• [WHAT IS EXPECTED]
Return every line below as is, leaving out the pictures.

* BEGIN *

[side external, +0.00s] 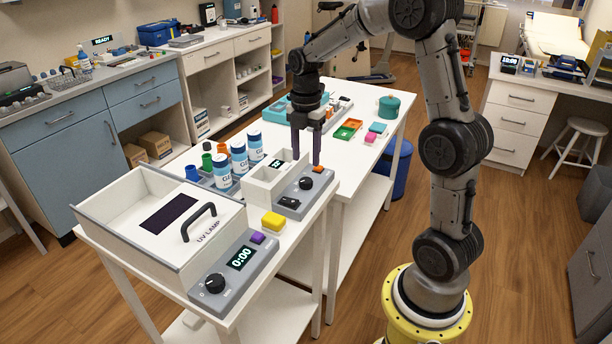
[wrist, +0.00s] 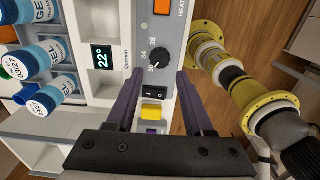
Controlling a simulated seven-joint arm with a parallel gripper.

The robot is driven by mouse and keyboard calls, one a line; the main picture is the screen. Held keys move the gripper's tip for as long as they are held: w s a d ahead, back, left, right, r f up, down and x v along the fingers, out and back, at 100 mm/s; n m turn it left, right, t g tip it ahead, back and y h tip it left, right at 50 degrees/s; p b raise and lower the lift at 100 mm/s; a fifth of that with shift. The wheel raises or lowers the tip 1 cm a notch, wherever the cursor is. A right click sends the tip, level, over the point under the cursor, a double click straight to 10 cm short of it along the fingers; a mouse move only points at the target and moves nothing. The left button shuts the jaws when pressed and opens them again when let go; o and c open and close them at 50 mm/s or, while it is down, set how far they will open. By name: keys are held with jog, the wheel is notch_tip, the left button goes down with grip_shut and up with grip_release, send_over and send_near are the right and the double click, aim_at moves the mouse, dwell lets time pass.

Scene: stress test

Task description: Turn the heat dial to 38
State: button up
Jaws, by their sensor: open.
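The heat dial (wrist: 161,57) is a round black knob on a grey panel marked 30, 34 and 38. Its pointer is too small to read surely; it seems to be near the 30. In the side view the dial (side external: 306,184) sits on the grey front panel of the white warmer box (side external: 262,192). A small display (wrist: 102,58) reads 22°. My gripper (side external: 306,163) points down above the panel, open and empty. In the wrist view its purple fingers (wrist: 158,74) stand wide apart on either side of the panel, apart from the dial.
An orange button (wrist: 162,7) and a black rocker switch (wrist: 155,94) flank the dial. A yellow block (side external: 273,222) lies near the panel. Several blue gel bottles (side external: 239,158) stand beside the box. The UV lamp box (side external: 160,252) has its own knob (side external: 214,283).

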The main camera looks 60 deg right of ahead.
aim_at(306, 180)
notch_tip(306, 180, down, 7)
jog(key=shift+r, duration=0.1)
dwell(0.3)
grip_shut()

* END *

• [WRITTEN RESPONSE]
[side external, +0.00s] 
[wrist, +0.00s] 
Controlling a simulated seven-joint arm with a parallel gripper.

The robot is driven by mouse and keyboard calls, one a line; the main picture is the screen. Held keys move the gripper's tip for as long as they are held: w s a d ahead, back, left, right, r f up, down and x v along the fingers, out and back, at 100 mm/s; n m turn it left, right, t g tip it ahead, back and y h tip it left, right at 50 degrees/s; p b raise and lower the lift at 100 mm/s; a fifth of that with shift. The wheel raises or lowers the tip 1 cm a notch, wherever the cursor is. A right click sends the tip, level, over the point under the cursor, a double click straight to 10 cm short of it along the fingers; a mouse move only points at the target and moves nothing. The left button shuts the jaws when pressed and opens them again when let go; o and c open and close them at 50 mm/s or, while it is down, set how far they will open. By name: keys are held with jog, the wheel is notch_tip, the left button goes down with grip_shut and up with grip_release, send_over and send_near are the right and the double click, aim_at moves the mouse, dwell lets time pass.

Scene: stress test

Task description: Turn the heat dial to 38
State: button up
Jaws, by their sensor: open.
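The heat dial (wrist: 161,57) is a round black knob on a grey panel marked 30, 34 and 38. Its pointer is too small to read surely; it seems to be near the 30. In the side view the dial (side external: 306,184) sits on the grey front panel of the white warmer box (side external: 262,192). A small display (wrist: 102,58) reads 22°. My gripper (side external: 306,163) points down above the panel, open and empty. In the wrist view its purple fingers (wrist: 158,74) stand wide apart on either side of the panel, apart from the dial.
An orange button (wrist: 162,7) and a black rocker switch (wrist: 155,94) flank the dial. A yellow block (side external: 273,222) lies near the panel. Several blue gel bottles (side external: 239,158) stand beside the box. The UV lamp box (side external: 160,252) has its own knob (side external: 214,283).

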The main camera looks 60 deg right of ahead.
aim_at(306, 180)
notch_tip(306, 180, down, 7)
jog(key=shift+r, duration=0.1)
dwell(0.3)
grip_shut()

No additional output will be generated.